How to Build a Robust Flash‑Sale System that Handles Millions of Requests

Problems to Consider

When designing a flash‑sale system, the most critical issues are overselling, high concurrency, request flooding, and database overload. Overselling occurs when inventory is limited but orders exceed stock, leading to financial loss. High concurrency brings massive request spikes within minutes, risking cache breakdown and database crashes. Request flooding from bots or scripts must be mitigated, and the exposure of the sale URL should be protected.

System Design and Technical Solutions

Database Design

A dedicated flash‑sale database isolates high‑traffic operations from the main site. It typically includes two core tables: miaosha_order for orders and miaosha_goods for goods, with additional tables for product details and user information.

Dynamic URL Design

To prevent users from directly accessing the sale endpoint, the URL is generated dynamically using an MD5 hash of a random string. The front‑end first requests the actual URL, and the back‑end validates it before allowing the purchase.

Page Staticization

Static pages containing product descriptions, parameters, and reviews are pre‑rendered (e.g., with FreeMarker) so that user requests do not hit the back‑end or database, greatly reducing server load.

Redis Cluster

Because flash‑sale scenarios are read‑heavy and write‑light, Redis is ideal for caching. To avoid cache breakdown, a Redis cluster with Sentinel mode is recommended for higher performance and availability.

Nginx as Front‑End Proxy

Nginx can handle tens of thousands of concurrent connections, forwarding requests to a Tomcat cluster, thus improving overall concurrency.

SQL Optimization

Stock deduction can be performed with a single SQL statement using optimistic locking:

update miaosha_goods set stock = stock - 1 where goods_id = #{goods_id} and version = #{version} and stock > 0;

Redis Pre‑Decrement

Before the sale starts, set the stock in Redis (e.g., redis.set(goodsId, 100)).
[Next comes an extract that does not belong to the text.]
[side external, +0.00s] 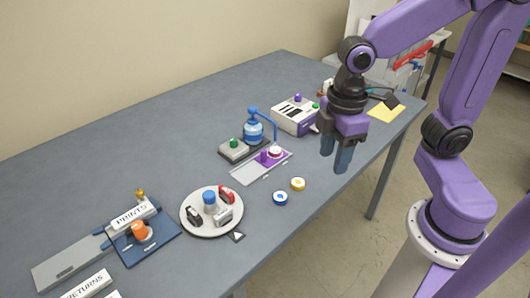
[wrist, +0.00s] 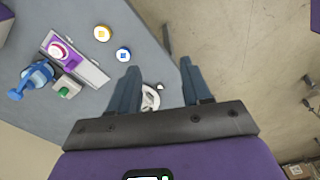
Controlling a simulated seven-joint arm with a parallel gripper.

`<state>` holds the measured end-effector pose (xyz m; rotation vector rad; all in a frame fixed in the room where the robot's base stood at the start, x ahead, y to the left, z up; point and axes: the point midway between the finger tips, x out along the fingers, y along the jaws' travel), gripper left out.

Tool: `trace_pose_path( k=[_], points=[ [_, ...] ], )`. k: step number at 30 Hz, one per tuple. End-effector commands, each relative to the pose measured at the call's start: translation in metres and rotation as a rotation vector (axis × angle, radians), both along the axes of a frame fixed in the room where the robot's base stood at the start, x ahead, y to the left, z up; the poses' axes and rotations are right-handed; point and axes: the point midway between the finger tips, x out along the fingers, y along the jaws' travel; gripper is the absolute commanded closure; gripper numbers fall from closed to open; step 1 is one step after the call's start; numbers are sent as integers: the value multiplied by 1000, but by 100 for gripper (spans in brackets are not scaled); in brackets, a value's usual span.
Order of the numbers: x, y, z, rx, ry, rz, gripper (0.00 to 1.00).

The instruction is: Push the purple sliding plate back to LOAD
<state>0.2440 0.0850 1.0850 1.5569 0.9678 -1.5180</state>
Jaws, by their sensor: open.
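The purple sliding plate (side external: 264,159) sits in a light grey track (side external: 246,172) near the table's middle, toward the track's far right end. No LOAD marking is readable. My gripper (side external: 338,160) hangs fingers down, open and empty, to the right of the track and apart from it. In the wrist view its two fingers (wrist: 157,66) are spread wide.
A blue bottle device (side external: 253,130) with a curved blue arm stands close behind the track, beside a green-button box (side external: 233,149). Blue (side external: 280,198) and yellow (side external: 298,184) discs lie in front. A round tray (side external: 187,222) is left, a white-purple machine (side external: 289,121) behind.

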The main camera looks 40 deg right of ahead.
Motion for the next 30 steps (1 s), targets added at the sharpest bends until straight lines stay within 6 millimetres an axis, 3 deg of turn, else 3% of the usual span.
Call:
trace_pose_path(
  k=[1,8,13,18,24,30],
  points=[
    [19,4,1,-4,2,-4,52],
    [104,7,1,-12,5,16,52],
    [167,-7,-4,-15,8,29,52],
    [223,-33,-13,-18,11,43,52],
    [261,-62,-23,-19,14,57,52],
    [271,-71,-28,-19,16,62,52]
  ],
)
Each order atomically decrements the Redis value, falling back to Lua scripts for atomicity when necessary.

Rate Limiting

Both front‑end and back‑end rate limiting are applied. Front‑end disables the button for a few seconds after a click. Back‑end uses token‑bucket algorithms (e.g., Guava's RateLimiter) to allow only a limited number of requests per second.
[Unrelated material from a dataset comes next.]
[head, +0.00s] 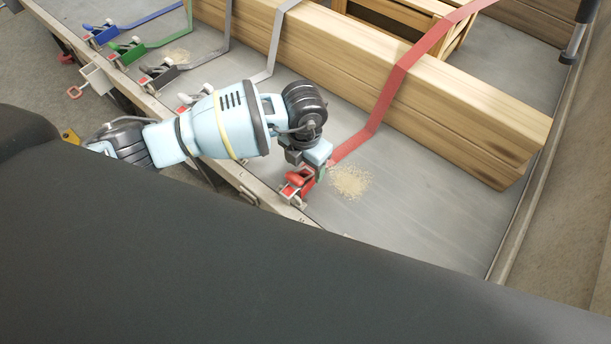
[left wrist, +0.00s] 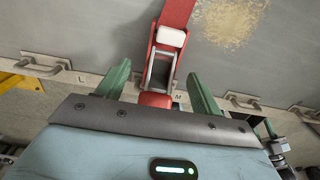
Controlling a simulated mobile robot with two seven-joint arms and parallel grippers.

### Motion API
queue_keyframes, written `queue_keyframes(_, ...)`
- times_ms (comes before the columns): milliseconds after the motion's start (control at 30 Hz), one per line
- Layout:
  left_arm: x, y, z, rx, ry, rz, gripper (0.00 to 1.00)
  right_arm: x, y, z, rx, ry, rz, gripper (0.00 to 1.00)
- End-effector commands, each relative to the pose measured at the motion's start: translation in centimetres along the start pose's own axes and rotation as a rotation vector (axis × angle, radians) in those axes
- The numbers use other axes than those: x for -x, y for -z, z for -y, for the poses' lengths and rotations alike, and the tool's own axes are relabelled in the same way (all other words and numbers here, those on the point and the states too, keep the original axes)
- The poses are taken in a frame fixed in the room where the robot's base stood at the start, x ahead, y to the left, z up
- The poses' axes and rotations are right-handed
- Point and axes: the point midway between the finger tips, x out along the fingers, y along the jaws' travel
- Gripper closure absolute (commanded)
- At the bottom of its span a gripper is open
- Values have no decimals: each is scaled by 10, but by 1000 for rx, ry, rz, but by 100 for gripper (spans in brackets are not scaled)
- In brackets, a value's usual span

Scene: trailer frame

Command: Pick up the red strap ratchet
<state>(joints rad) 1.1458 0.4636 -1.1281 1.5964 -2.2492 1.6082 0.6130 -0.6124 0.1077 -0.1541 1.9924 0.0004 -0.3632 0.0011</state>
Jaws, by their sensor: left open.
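The red strap ratchet (head: 296,182) sits at the near edge of the trailer bed in the head view, partly hidden by my left gripper. Its red strap (head: 392,88) runs from it across the bed and over the wooden beams. My left gripper (head: 310,183) is over the ratchet. In the left wrist view the ratchet (left wrist: 162,65) lies between the two green fingers of my left gripper (left wrist: 162,88), which are open on either side of it. I cannot tell whether a finger touches it. My right gripper is not in view.
Blue (head: 101,35), green (head: 126,50) and dark grey (head: 160,75) ratchets sit along the same edge to the left. Long wooden beams (head: 440,100) lie across the bed. A sawdust patch (head: 351,182) is beside the red ratchet. Bare bed (head: 430,215) lies to the right.

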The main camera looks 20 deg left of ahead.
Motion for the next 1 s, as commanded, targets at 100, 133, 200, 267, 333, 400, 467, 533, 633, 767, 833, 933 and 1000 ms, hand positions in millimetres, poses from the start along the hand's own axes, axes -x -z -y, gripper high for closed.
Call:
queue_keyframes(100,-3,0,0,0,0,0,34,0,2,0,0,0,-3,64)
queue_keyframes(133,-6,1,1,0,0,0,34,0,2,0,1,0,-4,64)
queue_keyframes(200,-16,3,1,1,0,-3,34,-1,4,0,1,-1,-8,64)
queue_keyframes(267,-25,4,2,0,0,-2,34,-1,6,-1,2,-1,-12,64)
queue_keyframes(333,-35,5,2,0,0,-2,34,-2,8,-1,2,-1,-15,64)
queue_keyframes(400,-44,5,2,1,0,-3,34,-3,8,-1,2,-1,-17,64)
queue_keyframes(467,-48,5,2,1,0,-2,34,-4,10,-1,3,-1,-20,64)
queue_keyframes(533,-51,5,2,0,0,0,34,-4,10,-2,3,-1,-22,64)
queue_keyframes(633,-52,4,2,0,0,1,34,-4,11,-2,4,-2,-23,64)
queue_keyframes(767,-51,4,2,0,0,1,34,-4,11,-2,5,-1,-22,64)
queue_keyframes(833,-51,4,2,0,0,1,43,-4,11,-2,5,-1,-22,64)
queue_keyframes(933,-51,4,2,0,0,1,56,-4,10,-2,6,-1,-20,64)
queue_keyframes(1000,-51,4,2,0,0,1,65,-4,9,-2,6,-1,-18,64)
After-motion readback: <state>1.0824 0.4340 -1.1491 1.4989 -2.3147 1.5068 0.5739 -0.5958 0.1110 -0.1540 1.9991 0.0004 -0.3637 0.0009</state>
public class TestRateLimiter {
    public static void main(String[] args) {
        // 1 token per second
        RateLimiter rateLimiter = RateLimiter.create(1);
        for (int i = 0; i < 10; i++) {
            double waitTime = rateLimiter.acquire();
            System.out.println("Task " + i + " wait time " + waitTime);
        }
        System.out.println("Done");
    }
}

The tryAcquire method can set a timeout; if a token isn’t obtained within the window, the request is dropped.
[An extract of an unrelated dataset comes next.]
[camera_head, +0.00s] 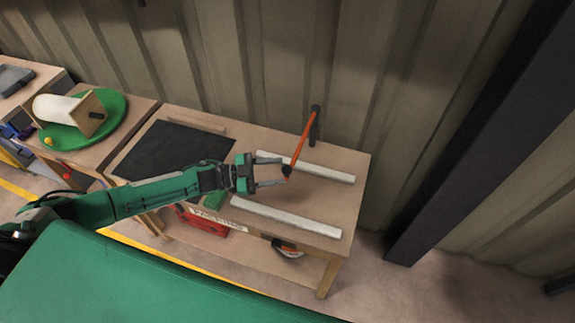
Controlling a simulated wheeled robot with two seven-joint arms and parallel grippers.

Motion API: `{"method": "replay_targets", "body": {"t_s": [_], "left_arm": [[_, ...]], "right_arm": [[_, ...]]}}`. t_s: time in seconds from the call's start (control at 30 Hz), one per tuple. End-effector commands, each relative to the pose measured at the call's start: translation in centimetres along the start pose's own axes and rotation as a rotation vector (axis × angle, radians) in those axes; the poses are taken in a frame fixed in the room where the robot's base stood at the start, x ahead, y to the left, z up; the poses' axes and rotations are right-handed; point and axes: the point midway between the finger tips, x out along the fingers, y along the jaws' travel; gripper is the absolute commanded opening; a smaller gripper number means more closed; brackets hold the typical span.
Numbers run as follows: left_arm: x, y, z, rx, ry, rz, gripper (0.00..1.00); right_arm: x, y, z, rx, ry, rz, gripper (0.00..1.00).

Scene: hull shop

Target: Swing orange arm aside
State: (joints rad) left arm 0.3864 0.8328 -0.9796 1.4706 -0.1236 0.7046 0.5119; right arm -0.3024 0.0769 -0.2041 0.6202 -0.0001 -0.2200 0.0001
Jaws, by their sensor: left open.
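The orange arm (301,143) is a thin bar held above the wooden bench. Its far end meets a dark upright post (315,125) near the bench's back edge, and its near end carries a dark knob (287,171). My left gripper (279,171) reaches in from the left over the bench. Its two grey fingers are open, and the knob lies between or just beyond their tips; I cannot tell whether they touch it. My right gripper is not in view.
Two pale rails (290,217) lie on the bench (340,205). A black mat (172,150) covers its left part. A red box (205,222) sits below. A green round tray (118,108) stands on the left table. A corrugated wall (380,60) and dark column (440,190) bound the back and right.

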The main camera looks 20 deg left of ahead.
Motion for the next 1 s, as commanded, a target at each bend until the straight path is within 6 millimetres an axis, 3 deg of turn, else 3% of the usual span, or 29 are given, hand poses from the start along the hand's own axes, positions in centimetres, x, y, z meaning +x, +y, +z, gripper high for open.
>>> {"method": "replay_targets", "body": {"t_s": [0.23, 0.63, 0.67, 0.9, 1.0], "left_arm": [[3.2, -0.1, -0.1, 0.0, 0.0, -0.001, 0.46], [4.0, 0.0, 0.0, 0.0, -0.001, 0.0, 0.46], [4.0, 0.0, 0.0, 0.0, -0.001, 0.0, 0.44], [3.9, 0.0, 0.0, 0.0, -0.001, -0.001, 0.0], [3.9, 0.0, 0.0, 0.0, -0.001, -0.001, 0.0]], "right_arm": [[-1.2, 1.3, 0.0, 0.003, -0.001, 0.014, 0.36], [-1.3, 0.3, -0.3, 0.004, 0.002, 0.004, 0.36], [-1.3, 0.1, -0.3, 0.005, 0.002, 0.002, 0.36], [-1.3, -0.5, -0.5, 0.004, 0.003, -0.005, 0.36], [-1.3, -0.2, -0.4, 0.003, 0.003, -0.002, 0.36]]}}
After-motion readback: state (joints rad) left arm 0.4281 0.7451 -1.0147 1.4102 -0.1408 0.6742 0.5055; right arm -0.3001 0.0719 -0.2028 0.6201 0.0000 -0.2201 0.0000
public class TestRateLimiter2 {
    public static void main(String[] args) {
        RateLimiter rateLimiter = RateLimiter.create(1);
        for (int i = 0; i < 10; i++) {
            boolean isValid = rateLimiter.tryAcquire(0.5, TimeUnit.SECONDS);
            if (!isValid) continue;
            System.out.println("Task " + i + " executed");
        }
        System.out.println("End");
    }
}

Asynchronous Order Processing

Valid orders are placed onto a message queue (e.g., RabbitMQ) for asynchronous processing, providing peak‑shaving, decoupling, and reliability. Successful orders can trigger SMS notifications; failures can be retried with compensation mechanisms.

Service Degradation

If a server crashes during the sale, a fallback service (e.g., using Hystrix) should return a friendly message instead of a hard error.

Summary

The presented architecture can sustain hundreds of thousands of concurrent requests. For tens of millions, further scaling—such as database sharding, Kafka queues, and larger Redis clusters—would be required. Proper design, proactive thinking, and hands‑on practice are essential for handling high‑traffic flash‑sale scenarios.